When Steven Blier, artistic director of the New York Festival of Song, was developing a musical program to be performed by the Filene Young Artists of the Wolf Trap Opera Company, he found himself gravitating to the great love songs written over the ages.
If you go Latin Days, American Nights with Steve Blier Where: The Barns at Wolf Trap, 1635 Trap Road, Vienna When: 3 p.m. Sunday Info: $38; wolf-trap.org
"I had this intuition that there were a lot of great songs, American songs, about the nighttime; making love at night, looking for love at night or being lonely at night," he said. "Latin American songs, they're sort of sun-drenched, they are all about nature, seeing things clearly, being outside and making love during the day." And so, from these musings, Blier put together a program of love songs he appropriately titled, "Latin Days, American Nights" to be presented Sunday at the Barns at Wolf Trap.
Blier, a professional broadcaster, writer, pianist and vocal coach serves as the program's artistic director. He chose all of the music, working the pieces loosely into a story line that he calls an arc, where one song comments on a second and one idea leads to another. The songs are interlinked rather than standing alone. And they are, indeed, all about love.
His cast of performers -- who share the musical works of Ginastera, Guastavino, Cole Porter, Thelonius Monk, George Gershwin and more -- are soprano Rena Harms, mezzo-soprano Eve Gigliotti, bass Nicholas Masters and tenor Paul Appleby.

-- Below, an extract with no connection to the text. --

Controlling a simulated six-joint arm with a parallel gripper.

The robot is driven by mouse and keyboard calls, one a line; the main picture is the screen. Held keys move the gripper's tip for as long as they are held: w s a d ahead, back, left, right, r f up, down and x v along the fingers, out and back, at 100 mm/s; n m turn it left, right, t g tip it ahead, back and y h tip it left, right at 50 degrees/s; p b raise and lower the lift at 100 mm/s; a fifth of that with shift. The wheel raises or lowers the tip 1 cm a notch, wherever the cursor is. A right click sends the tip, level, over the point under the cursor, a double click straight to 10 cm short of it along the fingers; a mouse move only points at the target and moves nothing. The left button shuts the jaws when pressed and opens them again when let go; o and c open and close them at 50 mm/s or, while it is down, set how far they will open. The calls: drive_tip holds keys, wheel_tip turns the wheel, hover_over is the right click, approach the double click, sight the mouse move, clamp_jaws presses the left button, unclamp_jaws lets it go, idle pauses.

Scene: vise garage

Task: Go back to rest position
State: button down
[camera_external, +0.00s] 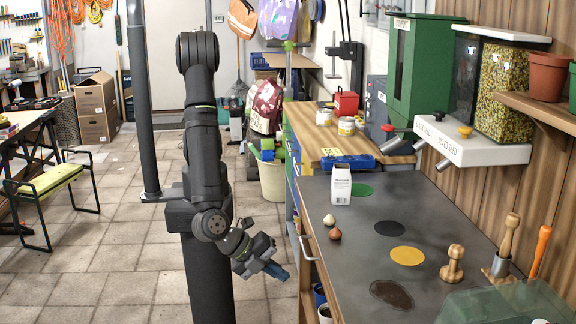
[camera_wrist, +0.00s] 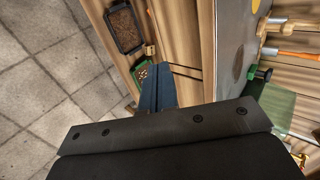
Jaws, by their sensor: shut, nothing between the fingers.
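My gripper (camera_external: 277,271) hangs in front of my arm's column, over the floor to the left of the workbench (camera_external: 352,262). Its blue fingers are shut with nothing between them. In the wrist view the closed blue fingers of my gripper (camera_wrist: 156,82) point toward the bench's side shelves. The arm is bent, with its forearm hanging down and the wrist turned to the right. My gripper appears apart from the bench.
On the bench top stand a white carton (camera_external: 341,184), two small bulbs, one brown (camera_external: 335,234), and a wooden tamper (camera_external: 453,264). A translucent green cover (camera_external: 505,303) lies at the front right. Open tiled floor (camera_external: 105,255) spreads left of my arm.

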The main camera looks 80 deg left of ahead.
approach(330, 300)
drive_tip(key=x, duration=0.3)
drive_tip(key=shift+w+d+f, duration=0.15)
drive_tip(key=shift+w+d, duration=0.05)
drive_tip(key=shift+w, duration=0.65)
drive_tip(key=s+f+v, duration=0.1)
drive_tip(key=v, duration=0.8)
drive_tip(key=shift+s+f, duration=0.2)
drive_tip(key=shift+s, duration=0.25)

"I will be singing solo, ''Round Midnight,' the Thelonius Monk song and also one by Charles Griffith called 'Evening Song'," Appleby said. He will complete his second season at Wolf Trap, and will return to New York for his second year with the artist development program at the MET. "Then I sing the Latin song, 'Cita' by Guastavino, about a midday tryst."
Blier noted the program also includes five Cuban popular songs, as well as six Argentine pieces, which he calls "some of the most gorgeous, sparkling, sensual, melodic pieces that I know." The American songs range from Samuel Barber to Cole Porter with a rare, previously unpublished Gershwin song called "Evening Star."
"I believe people have a primal need to be sung to and communicated with through song," Blier said. "The essential core of truth in each piece -- that part where you feel, 'that's me, I've been there' -- that's what we're always looking for."